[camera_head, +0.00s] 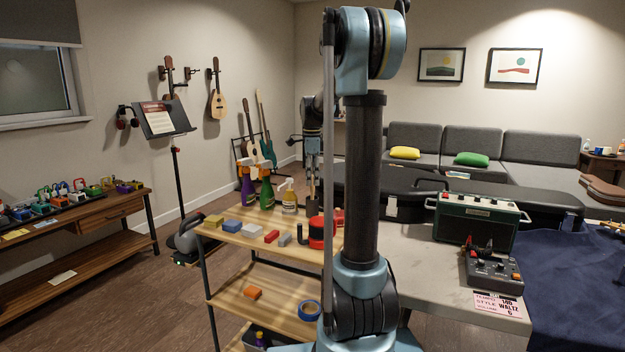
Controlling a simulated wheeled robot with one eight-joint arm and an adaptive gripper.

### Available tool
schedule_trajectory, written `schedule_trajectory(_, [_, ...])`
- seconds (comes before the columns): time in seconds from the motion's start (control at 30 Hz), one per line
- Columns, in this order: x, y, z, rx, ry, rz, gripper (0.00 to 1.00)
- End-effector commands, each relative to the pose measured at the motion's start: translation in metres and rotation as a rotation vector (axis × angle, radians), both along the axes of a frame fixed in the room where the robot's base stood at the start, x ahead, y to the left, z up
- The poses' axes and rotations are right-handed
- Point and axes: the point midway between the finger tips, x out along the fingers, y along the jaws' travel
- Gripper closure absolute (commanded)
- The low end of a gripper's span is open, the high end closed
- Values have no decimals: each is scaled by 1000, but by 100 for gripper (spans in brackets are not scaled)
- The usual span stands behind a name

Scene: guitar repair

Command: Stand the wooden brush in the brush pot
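My gripper (312,165) hangs pointing down over the back right part of the wooden cart's top, small and partly beside my own arm column. Its fingers look close together, but I cannot tell whether they hold anything. A thin brownish upright shape (311,188), possibly the wooden brush, shows right below the fingers. A small dark brown shape (312,207) is under it at the cart top and may be the brush pot. I cannot tell whether the brush is inside or in front of it.
My arm column hides the cart's right side. A grey table with a green amplifier (478,219) is at right.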

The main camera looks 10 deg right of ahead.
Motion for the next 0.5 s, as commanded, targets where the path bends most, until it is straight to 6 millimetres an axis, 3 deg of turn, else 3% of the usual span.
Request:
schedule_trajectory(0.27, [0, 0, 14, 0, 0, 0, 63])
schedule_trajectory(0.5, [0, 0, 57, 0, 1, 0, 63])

SHORT EXERCISE
Quote everything in the listing above exactly; pictures are the only thing to omit.

ANSWER FOR THIS EXERCISE
[camera_head, +0.00s] 
Controlling a simulated wheeled robot with one eight-joint arm and an adaptive gripper.

### Available tool
schedule_trajectory, written `schedule_trajectory(_, [_, ...])`
- seconds (comes before the columns): time in seconds from the motion's start (control at 30 Hz), one per line
- Columns, in this order: x, y, z, rx, ry, rz, gripper (0.00 to 1.00)
- End-effector commands, each relative to the pose measured at the motion's start: translation in metres and rotation as a rotation vector (axis × angle, radians), both along the axes of a frame fixed in the room where the robot's base stood at the start, x ahead, y to the left, z up
- The poses' axes and rotations are right-handed
- Point and axes: the point midway between the finger tips, x out along the fingers, y along the jaws' travel
- Gripper closure absolute (commanded)
- The low end of a gripper's span is open, the high end closed
- Values have no decimals: each is scaled by 1000, but by 100 for gripper (spans in brackets are not scaled)
- The usual span stands behind a name

Scene: guitar repair

Command: Stand the wooden brush in the brush pot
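My gripper (312,165) hangs pointing down over the back right part of the wooden cart's top, small and partly beside my own arm column. Its fingers look close together, but I cannot tell whether they hold anything. A thin brownish upright shape (311,188), possibly the wooden brush, shows right below the fingers. A small dark brown shape (312,207) is under it at the cart top and may be the brush pot. I cannot tell whether the brush is inside or in front of it.
My arm column hides the cart's right side. A grey table with a green amplifier (478,219) is at right.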

The main camera looks 10 deg right of ahead.
Motion for the next 0.5 s, as commanded, targets where the path bends most, until it is straight to 6 millimetres an axis, 3 deg of turn, else 3% of the usual span.
Request:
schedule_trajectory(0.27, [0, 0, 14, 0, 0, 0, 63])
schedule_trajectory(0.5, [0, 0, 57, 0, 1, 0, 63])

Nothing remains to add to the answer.